Speaking of third parties: whatever happened to Ross Perrot? He was actively involved in writing, speaking, helping to clean up academia, etc. Then he ran for president on a 3rd party ticket, and we have never heard from him since? Why, does anybody here know? When he disappeared he was in a position to make an important contribution to the national dialogue.
Apple Pie, the Reform Party seems to have imploded over control issues. Fancy that- billionaire Perot a controlling type. Maybe another Texan here knows what he’s up to. All I remember are his pie charts, ears, and animus toward the Bush family. Did he have good ideas on reforming education?
Buddy’s #87- insightful, eloquent. apple pie,
Here is a website about Ross Perot, I have no idea how correct or incorrect the information is but all the claims that I have knowledge of seem to match with my recollections. http://www.realchange.org/perot.htm buddy,
but we have--thank goodness and the work of our predecessors--established a working meritocracy in this country, and hence the people who rise to the tops are almost invariably 'can-do' types who make it by building networks of loyal supporters. In employment theoretically the hardest worker is the one who gets the promotion. It is my observation under real world conditions though that very often it is the most adept at self-promotion and office politics who gets the advancement in rank and the concomitant increase in remuneration while the shy, self effacing hard worker remains behind. Buddy: That was a good one. May have to steal it.
Thanks, skook--i prob'ly stole it from you sometime past--
Jonathan, maybe that's the diff between a high and a low functioning organization. Self-promoters who are only that won't in my experience rise in a high-function operation. They'll max out in the sales dep't, where people-skills turn most-directly into revenue. And then there's always, for the hard worker without recognition, the old proverb, "virtue is its own reward" (ah, them Victorians--they had some good stuff, if a bit hyper-rigorous). buddy,
I can give you a real world example. My wife is a regional manager for an international retail chain. Just recently she had to do biyearly employee evaluations for the managers that work under her. There is a specific form and an instruction booklet that is supposed to be used for the evaluation process. My wife is smart and well spoken but she has some trouble being very concise in writing, she tends to wordiness. The forms didn't have much room for the necessary comments on the various aspects that the employees were to be evaluated on so my wife asked me to help her make her comments as concise as I could. When I started looking over the form and the instruction book I found that in two separate cases the instructions directly contradicted each other. As a programmer I'm used to parsing things very carefully and I'm quite good at spotting logical flaws. Computers do what you tell them to do, not what you think you told them to do. Now these evaluation forms were very important to the company since they are what management uses to determine which individual employees they wish to promote. I would be quite surprised if these forms had not been scrutinized and approved at very near the highest management levels. The fact that the two logical flaws in the instruction booklet had not been found and corrected either at the time of introduction or in the several years that they have been in use really makes me wonder about the level of intelligence and competence in those executives responsible for the dissemination of the employee evaluation material. yep--damned bureaucratic documents--they have a life of their own. Wonder if there's not a reason for the contradiction, tho? If it met some unspoken need?

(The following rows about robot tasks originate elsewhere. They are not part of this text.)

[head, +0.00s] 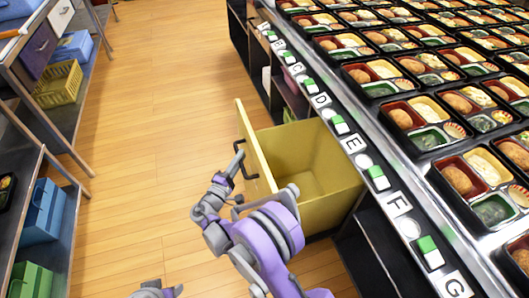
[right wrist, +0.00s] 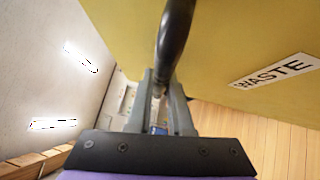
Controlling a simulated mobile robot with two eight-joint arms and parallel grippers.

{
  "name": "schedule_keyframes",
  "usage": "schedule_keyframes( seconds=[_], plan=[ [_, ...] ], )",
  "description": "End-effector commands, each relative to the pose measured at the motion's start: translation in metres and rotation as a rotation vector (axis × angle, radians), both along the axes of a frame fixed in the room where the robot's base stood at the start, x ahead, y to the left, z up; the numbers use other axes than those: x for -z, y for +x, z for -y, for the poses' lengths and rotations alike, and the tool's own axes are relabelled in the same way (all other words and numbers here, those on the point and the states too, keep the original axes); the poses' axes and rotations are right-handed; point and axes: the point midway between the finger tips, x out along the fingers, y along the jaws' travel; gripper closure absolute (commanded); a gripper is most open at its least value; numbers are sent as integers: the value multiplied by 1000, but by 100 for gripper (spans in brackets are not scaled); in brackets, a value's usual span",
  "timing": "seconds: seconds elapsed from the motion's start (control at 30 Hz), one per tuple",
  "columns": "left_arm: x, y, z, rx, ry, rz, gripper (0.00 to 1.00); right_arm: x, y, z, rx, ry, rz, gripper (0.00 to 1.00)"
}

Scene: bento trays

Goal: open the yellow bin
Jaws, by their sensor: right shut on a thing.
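The yellow bin (head: 307,160) is a drawer-like box standing out from under the counter at the middle of the head view. Its open top shows an empty-looking inside, and its front panel (head: 252,147) faces left. A black bar handle (head: 239,160) is on that panel. My right gripper (head: 229,179) is shut on the handle; in the right wrist view the dark handle (right wrist: 175,40) runs between the fingers, beside the yellow panel with a WASTE label (right wrist: 274,72). A grey and purple part of my left gripper (head: 157,291) shows at the bottom edge; its jaws are unclear.
The counter on the right carries many bento trays (head: 435,137) and a strip of lettered labels (head: 352,143). Shelves on the left hold a yellow basket (head: 60,84) and blue boxes (head: 43,211). The wooden floor (head: 160,120) between is clear.

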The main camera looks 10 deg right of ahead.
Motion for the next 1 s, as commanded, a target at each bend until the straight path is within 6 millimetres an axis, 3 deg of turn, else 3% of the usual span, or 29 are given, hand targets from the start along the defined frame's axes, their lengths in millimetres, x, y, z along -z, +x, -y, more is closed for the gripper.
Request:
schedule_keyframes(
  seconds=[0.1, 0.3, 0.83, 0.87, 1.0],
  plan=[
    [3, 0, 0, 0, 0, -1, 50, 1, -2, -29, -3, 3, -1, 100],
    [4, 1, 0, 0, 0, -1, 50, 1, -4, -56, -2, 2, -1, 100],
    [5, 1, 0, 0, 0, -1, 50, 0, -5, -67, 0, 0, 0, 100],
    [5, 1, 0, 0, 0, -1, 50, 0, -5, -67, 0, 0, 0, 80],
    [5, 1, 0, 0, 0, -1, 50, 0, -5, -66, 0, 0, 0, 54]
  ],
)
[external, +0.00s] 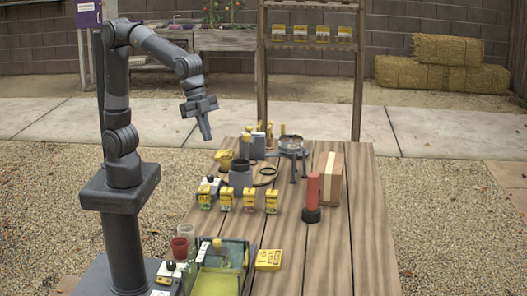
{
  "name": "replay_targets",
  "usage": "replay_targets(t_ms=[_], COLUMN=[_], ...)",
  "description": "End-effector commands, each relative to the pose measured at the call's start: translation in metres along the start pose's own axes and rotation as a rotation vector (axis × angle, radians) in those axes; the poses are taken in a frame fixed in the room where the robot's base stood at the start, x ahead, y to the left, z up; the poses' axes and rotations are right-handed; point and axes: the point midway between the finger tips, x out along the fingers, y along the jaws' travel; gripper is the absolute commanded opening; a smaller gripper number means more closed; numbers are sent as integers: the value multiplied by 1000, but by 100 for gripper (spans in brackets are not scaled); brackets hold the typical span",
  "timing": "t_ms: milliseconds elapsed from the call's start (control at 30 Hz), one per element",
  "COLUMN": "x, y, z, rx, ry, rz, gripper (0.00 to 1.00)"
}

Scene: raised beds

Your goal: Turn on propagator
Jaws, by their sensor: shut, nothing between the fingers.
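My gripper (206,134) is shut and empty. It points down in the air to the left of the table's far part, well above the ground. A green tray with clear-looking sides (232,254), which may be the propagator, sits at the near left of the table. A small white-and-dark box with a black knob (170,268) is beside it on the left; I cannot tell whether it belongs to the tray. A similar white box with a dark knob (209,182) stands farther back. No switch state can be read at this size. My gripper is far from all of these.
Several yellow seed packets (226,200) stand mid-table. A yellow box (269,260) lies right of the tray. The table's right front (345,260) is clear.

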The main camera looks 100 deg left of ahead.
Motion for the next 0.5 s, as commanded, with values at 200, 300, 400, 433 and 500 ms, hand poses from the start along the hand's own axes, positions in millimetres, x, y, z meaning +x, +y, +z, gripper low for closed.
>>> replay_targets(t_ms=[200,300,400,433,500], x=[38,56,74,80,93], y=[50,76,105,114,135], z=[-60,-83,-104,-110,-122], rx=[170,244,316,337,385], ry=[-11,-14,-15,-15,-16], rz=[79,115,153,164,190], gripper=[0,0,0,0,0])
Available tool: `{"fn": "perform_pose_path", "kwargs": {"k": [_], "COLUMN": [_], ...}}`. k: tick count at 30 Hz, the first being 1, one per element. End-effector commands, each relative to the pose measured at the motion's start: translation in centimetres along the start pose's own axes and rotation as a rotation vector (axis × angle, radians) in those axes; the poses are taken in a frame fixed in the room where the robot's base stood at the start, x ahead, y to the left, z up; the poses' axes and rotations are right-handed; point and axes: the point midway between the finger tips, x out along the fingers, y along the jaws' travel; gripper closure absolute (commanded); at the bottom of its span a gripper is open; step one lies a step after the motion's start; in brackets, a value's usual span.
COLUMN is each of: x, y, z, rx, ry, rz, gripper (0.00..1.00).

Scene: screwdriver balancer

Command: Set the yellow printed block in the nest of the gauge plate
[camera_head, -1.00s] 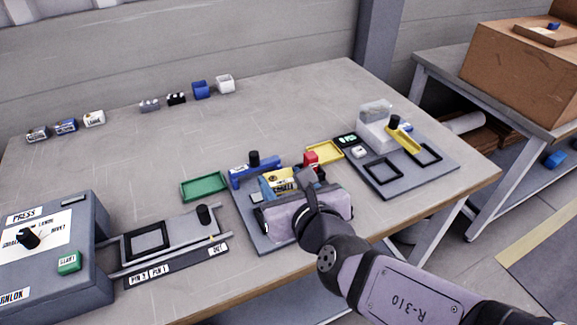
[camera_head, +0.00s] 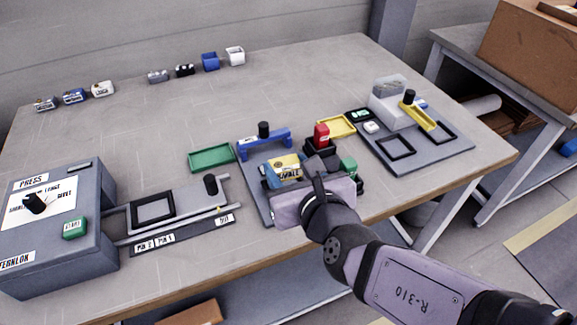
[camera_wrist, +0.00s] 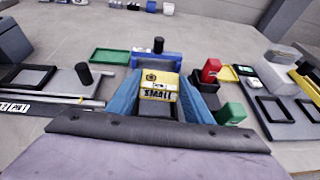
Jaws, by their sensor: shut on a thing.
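The yellow printed block (camera_head: 287,166) is between the blue fingers of my gripper (camera_head: 284,172), with dark lettering facing up. In the wrist view the block (camera_wrist: 158,86) sits between the two blue fingers (camera_wrist: 158,96), which are shut on it. The block is over the grey plate (camera_head: 256,182) in the middle of the table, in front of a blue bridge (camera_head: 265,142) with a black knob. This looks like the gauge plate.
A red block (camera_head: 321,135) in a black holder and a green block (camera_head: 348,169) stand close right of my gripper. A green tray (camera_head: 212,157) is left, a yellow tray (camera_head: 336,125) behind. The press (camera_head: 92,225) is far left.

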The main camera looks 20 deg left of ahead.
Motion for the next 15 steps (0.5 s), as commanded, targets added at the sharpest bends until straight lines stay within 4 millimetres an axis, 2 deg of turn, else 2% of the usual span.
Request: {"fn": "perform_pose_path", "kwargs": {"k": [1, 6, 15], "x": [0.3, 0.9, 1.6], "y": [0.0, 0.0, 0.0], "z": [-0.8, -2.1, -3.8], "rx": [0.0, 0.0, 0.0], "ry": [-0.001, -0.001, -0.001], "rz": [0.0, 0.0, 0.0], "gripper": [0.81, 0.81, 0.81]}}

My last corporate job was as a district manager for an oilfield services comapny out of Corpus Christi, TX. I was promoted out of the field, in my 20s, and had about 15 tech reps reporting to me. They were all older and senior to me in the company. We were so shorthandeed (the mid-70s exploration boom) I dasn't fire anyone--and all knew it. All also knew about the annual salary raises--I had a percentage of gross payroll to apportion, six percent say. If I gave a hard-worker 7%, then some guy with kids had to get 5%. I had to do this off an eval form such as you describe. I hated it--I knew the folks and their families. So i gave everyone 6%, and simply told the hard workers to pad their expense accounts and I'd approve 'em. Some solution. When the recruiters from Venezuela called, I quit and went solo, and never re-entered office politics.
I could've taken a different path, and tried reforming the company policy.
Boom cycles in the oil patch are worth a book of their own. The distortions when a boom is on--everybody is having a personnel crisis at the same time--mean you have to hire any ham sandwich you can drag up and then convince the oil company operator--your client--that the man you've attached to his drilling operation is "the best available". Fooey. Too many lies.